When Davis's and Sigel's men met at the Elk Horn Tavern there was a lot of enthusiastic hooting and hollering, but meanwhile, Van Dorn and his army managed to slink off to the northeast and escape intact. Even so, this battle settled matters in Missouri for the rest of the war.

The Dibble brothers' Third Division lost 344 men, killed, wounded, or missing, over the two days of the battle, and we can assume that, if they were there, both Harvey and John saw some horrendous things in the woods at the foot of Little Mountain, but they were lucky. Colonel Eugene Carr's Fourth Division lost almost twice as many men, nearly all on the first day.

Battle of Port Gibson

By the spring of 1863, the Mississippi River town of Vicksburg was the only obstacle standing in the way of Union control of the entire river from its headwaters in Minnesota down to the Gulf of Mexico. But it was a very tough obstacle, situated on bluffs high above the water and surrounded by swampy, almost impassable land criss-crossed by creeks, bayous, and river channels. The navy could not get gunboats close to the town without being shelled to pieces from the bluffs, and it was extremely difficult to move men and supplies through this terrain.

General Grant's plan was to slowly encircle the region and draw off and destroy chunks of the Confederate defending forces, until he could get close enough to bring the town under siege and force a surrender. John Dibble's 18th. Indiana Infantry was now assigned to the 1st. Brigade of the 14th. Division of General John A. McClernand's XIII Corps. Eugene Carr, the colonel whose men had fought alongside the 18th. at the Elk Horn Tavern, was now the general in command of this division. John's brother Harvey may have been there with him, but we do know that Harvey was temporarily assigned to the 49th. Indiana for some period of time. That unit took part in most of the same battles of the Vicksburg campaign as the 18th. did, so if he wasn't with John, he was probably nearby.

Grant ordered General Sherman to lead a feint attack at the Yazoo Bluffs, about five miles north of Vicksburg, in order to distract a portion of the Confederate forces defending the town, while McClernand's and McPherson's corps traveled south and landed at Bruinsburg, some twenty miles downriver, on the east side of the Mississippi. From there the goal was to move northeast toward Jackson to cut off the railroad supply line to Vicksburg, and, maybe, wipe out Confederate General Joe Johnston's forces into the bargain.

Sherman's feints, made over three days from April 29 to May 1, were very effective, and so McClernand's XIII and McPherson's XVII Corps moved down through the swamps toward Bruinsburg.

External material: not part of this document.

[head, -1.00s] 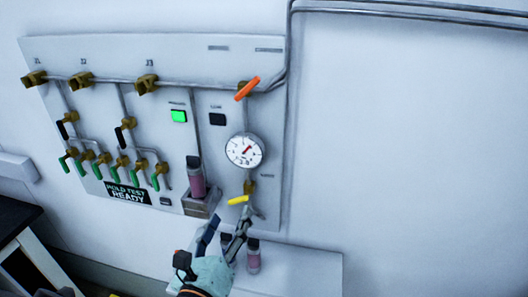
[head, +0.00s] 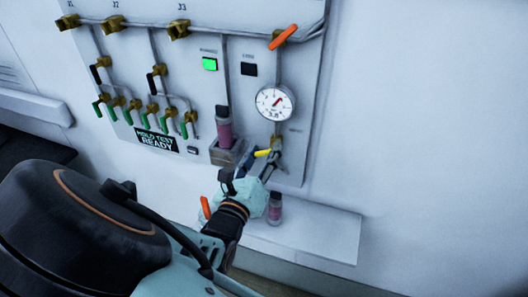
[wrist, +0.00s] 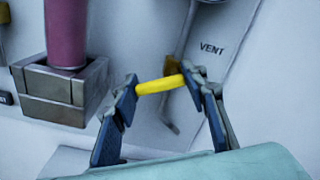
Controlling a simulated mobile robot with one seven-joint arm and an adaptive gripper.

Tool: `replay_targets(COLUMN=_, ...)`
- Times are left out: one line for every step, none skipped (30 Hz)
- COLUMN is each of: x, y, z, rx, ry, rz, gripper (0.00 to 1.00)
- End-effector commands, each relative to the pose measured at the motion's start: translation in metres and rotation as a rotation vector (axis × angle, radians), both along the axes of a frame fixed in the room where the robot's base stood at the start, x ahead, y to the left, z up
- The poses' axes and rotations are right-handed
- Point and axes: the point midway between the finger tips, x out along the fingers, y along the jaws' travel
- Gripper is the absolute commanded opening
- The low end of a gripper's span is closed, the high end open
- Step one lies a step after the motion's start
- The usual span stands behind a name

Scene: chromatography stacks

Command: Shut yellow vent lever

Grant did not have a high opinion of General McClernand, and he had originally intended to send him and his men down the river to hook up with General Banks in Louisiana, a state already controlled by the Union, where he could stay out of major trouble. But the federal gunboats that Grant had expected to protect the river crossing had been badly beaten on April 29 by Confederate forces at Grand Gulf, a couple miles upriver from Bruinsburg. This made the crossing operation more dangerous, so he ordered McClernand to stay with McPherson.

It took two days for this group of over 40,000 soldiers to cross the Mississippi, but by May 1 they were ready to move up the eastern side of the river. The first objective was Port Gibson, a crossroads town that would give Grant's forces control of the roads leading north.

The union forces took a two-pronged approach toward the defenders west of the town, with McPherson's corps on the left and McClernand's, with Carr's division, on the right. The 18th. Indiana was serving under Brigadier General William Plummer Benton, arrayed across a road on Carr's extreme right. Carr further broke his forces down into his own double-pronged offensive and pushed forward. His move was initially successful, driving the Confederates through the town and into the river bottoms along Bayeau Pierre to the north. But McClernand, a "political" general, and a largely incompetent one to boot (he had forgotten to issue rations to his men earlier), believed he had routed the enemy and decided to gather his troops together for a review and do some speechifying. Grant warned him that the rebels had just moved off to find a better position. So McClernand arranged his forces into a tight formation with the idea of passing the Confederates on the left, which left his own right vulnerable to a charge that they were barely able to fight off. Both sides then settled down into a stalemate as evening approached. Meanwhile, McPherson's corps rolled in on the Confederate right and threatened to flank them. This forced the rebels to abandon the position, though their rear guard put up a fierce defensive fight to enable the main force to get across the Bayeau Pierre bridge and move north.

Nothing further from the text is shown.